The final few months of university were a whirlwind; my first time coming out to a friend, or hooking up, felt like a lifetime ago. Yet at 21, I still had never been in a proper relationship. I had somehow convinced myself that I wasn’t the type of person people seriously dated — the only gay men I knew in relationships seemed to be attractive white boys. And then I found myself going from fucking around and finding out to being in a serious relationship, deleting very quickly that narrative I had been telling myself. During that relationship, my boyfriend and I went to a party where he introduced me to one of his Muslim friends. This man was in a relationship with another man. I finally saw the lie I’d been telling myself: that brown gay men couldn’t be happy or build serious relationships, and that our queerness existed only in the anonymity of Grindr, Sniffies and Feeld profiles. They could.
Yet, I still struggled with the reality of being both brown and gay, even as I slowly began to accept myself. The emotional contradiction had begun to fade, but the social one had not. Between the homophobia I encountered in some South Asian spaces and the racism that persists in many gay ones, I often felt suspended in between two worlds: visible in both, fully at home in neither. For example, when the firm I was interning at hosted an LGBTQ+ event, I was the only person of colour in the room. In general at Pride events, I became acutely aware of my brownness. At Diwali celebrations, I became acutely aware of my queerness. In time, I somehow mentally just accepted that I could not change that I was brown and gay, and that I would be shunned by people in both spaces. As sad as it sounds, this acceptance led me to actually feel more comfortable with who I was. I couldn’t change everything, nor everyone — what mattered far more was to embrace the people who were there offering their love, support, and guidance.
I had burnt out by graduation and did the only thing you’re meant to do: I spent six months solo backpacking across 11 countries in Asia. It gave me physical space away from expectations, from family, from my career, and from the version of myself I had spent so long trying to maintain. It also gave me mental space to reflect on my queerness outside the context of London, career ambitions, and South Asian family dynamics.
While travelling, I met queer people living vastly different lives to my own. I spoke to an Indonesian man who hid his identity behind an anonymous profile out of fear of death, and an Indian man who feared being rejected by his family if he was ever discovered. Their circumstances were very different from mine, but our conversations reminded me that we were all grappling with the same fundamental question: how much of ourselves could we safely reveal? For the first time, my struggle felt less unique. Not smaller, but part of something much bigger than myself. One thing I’ve learned is that sometimes the people who understand you best are strangers you’ve only just met on the other side of the world.
I’ve continued to travel. Last year, while travelling through Finland — possibly one of the whitest places in Europe! — I met a British-Gujarati musician. What started as a casual hookup turned into dinner and hours of conversation.
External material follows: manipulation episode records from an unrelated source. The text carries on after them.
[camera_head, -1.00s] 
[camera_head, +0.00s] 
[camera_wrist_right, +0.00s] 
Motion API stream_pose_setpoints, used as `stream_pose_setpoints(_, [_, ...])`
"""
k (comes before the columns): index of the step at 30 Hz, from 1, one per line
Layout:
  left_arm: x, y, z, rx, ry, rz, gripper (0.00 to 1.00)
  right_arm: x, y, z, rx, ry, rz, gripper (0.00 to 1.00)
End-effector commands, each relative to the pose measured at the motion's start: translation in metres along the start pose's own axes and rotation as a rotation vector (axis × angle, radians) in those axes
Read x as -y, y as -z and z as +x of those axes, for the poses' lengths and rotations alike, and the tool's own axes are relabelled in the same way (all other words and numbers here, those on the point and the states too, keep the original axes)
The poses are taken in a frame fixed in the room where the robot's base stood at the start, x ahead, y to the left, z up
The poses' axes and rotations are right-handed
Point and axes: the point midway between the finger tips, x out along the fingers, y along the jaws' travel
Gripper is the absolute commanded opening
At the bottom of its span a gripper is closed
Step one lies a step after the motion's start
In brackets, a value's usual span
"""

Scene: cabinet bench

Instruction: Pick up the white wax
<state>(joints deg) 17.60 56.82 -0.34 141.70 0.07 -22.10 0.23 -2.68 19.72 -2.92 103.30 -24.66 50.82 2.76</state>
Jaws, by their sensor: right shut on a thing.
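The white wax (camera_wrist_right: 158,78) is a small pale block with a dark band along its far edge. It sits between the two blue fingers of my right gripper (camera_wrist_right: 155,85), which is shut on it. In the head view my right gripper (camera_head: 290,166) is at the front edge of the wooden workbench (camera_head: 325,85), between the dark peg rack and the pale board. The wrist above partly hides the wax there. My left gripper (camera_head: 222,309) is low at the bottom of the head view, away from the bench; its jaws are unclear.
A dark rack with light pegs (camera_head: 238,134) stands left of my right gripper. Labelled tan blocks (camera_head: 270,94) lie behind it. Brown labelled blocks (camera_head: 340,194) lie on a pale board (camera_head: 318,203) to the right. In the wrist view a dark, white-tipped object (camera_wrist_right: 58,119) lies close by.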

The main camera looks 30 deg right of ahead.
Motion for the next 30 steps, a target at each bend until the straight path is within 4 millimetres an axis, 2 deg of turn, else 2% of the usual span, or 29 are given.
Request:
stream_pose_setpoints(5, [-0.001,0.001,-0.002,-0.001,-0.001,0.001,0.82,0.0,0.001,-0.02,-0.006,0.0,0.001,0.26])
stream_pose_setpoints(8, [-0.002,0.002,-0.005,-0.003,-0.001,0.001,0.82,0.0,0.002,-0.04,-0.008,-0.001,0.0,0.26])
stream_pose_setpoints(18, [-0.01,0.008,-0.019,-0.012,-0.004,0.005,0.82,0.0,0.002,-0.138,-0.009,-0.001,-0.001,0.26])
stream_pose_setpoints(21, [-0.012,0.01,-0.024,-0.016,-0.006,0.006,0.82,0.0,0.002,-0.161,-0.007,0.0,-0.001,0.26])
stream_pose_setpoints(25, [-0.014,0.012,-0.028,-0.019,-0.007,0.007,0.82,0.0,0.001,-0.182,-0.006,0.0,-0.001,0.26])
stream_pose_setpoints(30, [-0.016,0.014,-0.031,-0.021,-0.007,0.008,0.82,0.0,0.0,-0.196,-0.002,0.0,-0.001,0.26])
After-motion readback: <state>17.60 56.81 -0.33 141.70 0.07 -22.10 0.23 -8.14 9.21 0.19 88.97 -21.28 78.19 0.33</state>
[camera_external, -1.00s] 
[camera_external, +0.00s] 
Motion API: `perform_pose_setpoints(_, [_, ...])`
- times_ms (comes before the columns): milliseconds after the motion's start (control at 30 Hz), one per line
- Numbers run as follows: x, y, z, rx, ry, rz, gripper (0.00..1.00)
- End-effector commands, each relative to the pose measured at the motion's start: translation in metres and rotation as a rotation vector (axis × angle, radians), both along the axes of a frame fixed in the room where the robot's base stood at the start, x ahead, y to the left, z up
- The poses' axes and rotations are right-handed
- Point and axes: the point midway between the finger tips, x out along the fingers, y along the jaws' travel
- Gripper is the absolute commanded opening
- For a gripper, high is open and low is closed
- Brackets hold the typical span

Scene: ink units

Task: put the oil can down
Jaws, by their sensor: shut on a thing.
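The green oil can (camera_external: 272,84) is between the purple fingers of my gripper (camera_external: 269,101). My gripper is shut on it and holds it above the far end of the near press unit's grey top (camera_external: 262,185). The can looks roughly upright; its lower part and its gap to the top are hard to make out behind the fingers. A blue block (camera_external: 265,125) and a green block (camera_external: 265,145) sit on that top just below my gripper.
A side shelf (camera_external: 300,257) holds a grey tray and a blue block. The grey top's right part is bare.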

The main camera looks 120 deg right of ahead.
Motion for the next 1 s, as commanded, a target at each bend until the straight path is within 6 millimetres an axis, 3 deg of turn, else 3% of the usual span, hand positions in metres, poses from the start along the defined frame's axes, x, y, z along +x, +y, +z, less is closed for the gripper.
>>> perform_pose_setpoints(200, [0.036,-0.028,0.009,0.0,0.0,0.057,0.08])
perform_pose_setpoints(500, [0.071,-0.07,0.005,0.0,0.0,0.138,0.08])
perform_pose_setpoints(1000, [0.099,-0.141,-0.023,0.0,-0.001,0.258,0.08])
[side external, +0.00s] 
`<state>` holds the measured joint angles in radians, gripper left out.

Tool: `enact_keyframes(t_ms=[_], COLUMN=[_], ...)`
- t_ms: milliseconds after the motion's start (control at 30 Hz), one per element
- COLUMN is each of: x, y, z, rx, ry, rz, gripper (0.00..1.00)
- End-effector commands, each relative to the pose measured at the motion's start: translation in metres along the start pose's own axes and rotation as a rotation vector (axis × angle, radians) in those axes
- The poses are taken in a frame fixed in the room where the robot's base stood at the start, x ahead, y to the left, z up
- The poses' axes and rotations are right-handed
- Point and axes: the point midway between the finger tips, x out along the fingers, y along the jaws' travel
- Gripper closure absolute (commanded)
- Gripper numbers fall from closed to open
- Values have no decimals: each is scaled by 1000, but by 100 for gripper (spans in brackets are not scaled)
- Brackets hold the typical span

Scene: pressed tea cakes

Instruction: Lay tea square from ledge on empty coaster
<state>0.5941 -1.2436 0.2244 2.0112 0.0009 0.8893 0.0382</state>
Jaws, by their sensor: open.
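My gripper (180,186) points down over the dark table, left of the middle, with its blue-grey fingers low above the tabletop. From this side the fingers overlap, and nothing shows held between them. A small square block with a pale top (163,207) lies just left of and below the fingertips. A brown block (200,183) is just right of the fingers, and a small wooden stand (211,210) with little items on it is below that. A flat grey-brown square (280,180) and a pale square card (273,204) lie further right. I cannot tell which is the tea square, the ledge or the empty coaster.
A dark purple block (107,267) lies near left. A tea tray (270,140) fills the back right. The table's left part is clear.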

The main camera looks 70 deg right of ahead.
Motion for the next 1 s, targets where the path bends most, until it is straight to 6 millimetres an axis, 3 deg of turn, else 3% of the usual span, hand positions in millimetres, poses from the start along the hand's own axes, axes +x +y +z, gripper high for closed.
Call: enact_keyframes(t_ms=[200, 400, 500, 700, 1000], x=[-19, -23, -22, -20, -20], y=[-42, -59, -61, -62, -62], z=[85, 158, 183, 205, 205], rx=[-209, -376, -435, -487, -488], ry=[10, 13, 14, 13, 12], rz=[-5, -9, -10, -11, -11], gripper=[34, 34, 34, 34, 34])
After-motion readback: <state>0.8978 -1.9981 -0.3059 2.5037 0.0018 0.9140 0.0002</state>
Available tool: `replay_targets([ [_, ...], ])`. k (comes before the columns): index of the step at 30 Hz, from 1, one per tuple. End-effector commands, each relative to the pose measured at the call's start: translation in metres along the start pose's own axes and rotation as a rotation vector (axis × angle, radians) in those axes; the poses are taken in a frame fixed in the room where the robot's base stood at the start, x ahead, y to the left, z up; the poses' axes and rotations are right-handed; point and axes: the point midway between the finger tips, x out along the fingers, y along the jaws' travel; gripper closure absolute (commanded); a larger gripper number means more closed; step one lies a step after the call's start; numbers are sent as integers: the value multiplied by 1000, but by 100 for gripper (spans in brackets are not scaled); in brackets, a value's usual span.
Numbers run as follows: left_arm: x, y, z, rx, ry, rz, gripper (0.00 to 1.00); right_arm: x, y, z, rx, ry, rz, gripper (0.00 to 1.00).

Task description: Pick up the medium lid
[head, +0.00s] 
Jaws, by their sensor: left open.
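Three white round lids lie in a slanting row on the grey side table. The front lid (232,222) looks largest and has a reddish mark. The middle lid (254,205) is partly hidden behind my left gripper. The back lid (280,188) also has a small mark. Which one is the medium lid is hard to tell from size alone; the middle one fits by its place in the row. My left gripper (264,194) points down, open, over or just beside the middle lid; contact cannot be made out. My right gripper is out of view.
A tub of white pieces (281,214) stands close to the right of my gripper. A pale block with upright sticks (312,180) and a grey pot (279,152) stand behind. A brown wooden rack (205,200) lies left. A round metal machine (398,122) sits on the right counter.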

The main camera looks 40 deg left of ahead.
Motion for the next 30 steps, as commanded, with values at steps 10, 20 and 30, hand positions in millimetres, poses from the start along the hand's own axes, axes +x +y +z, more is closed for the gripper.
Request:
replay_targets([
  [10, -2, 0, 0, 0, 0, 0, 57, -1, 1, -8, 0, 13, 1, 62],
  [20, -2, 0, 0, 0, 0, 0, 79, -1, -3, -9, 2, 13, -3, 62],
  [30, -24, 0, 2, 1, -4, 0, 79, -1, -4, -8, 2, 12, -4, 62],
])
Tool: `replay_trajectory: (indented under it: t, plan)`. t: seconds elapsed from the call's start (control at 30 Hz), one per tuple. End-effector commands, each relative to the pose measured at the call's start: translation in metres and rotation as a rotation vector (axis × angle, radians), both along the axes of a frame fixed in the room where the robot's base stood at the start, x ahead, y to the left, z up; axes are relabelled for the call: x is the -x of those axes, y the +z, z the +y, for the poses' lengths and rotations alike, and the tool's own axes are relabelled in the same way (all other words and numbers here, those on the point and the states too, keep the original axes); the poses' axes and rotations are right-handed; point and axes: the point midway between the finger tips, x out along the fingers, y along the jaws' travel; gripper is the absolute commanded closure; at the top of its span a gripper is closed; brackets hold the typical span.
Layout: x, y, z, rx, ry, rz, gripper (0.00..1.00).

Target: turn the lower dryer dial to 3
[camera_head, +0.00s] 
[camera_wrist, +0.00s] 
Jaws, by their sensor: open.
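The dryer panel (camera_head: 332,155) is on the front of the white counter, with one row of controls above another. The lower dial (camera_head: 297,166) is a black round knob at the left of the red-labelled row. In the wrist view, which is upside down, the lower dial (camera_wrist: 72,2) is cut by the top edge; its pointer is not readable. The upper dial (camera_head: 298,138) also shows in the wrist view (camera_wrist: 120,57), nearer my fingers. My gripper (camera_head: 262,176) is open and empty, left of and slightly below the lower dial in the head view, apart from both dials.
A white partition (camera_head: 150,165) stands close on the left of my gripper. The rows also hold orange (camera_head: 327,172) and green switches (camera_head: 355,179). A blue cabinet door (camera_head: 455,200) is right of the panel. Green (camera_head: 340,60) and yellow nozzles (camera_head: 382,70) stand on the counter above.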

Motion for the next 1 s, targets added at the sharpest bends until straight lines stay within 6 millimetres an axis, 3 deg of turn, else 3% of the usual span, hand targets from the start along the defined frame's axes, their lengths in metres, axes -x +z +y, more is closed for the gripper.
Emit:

We spoke about family, ambition, relationships, identity, and all the contradictions that come with growing up brown and queer in the West. He was the son of East African Indian immigrants, queer, creative, and building a life entirely on his own terms. For years, I had searched for examples of people who looked like me. Not just queer people. Not just South Asians. For the first time, I felt truly seen by someone who instinctively understood the balancing act I had spent years trying to master. It was comforting to know there are others navigating the choppy waters of queerness and brownness, which I have spent so much of my life trying to reconcile.
Today I am 23 and I’m still exploring. I’m still not fully sure about who I am, but I am able to navigate this tug of war between my queerness and my brownness with knowledge, strength and, crucially, acceptance. The challenge was never being both; it was believing I was allowed to be both. And when auntie asks me when I’m getting married to a girl, I might still deflect and talk about my career. And that’s OK. I’ve realised growth was never about trying to solve myself, it was becoming less afraid of who I’ve always been, for myself… and it’s still none of her business!
Cruising: looking for casual sexual encounters in public spaces, a practice historically engaged in by gay men prior to the decriminalisation of homosexuality, and one which is still a large part of the homosexual experience.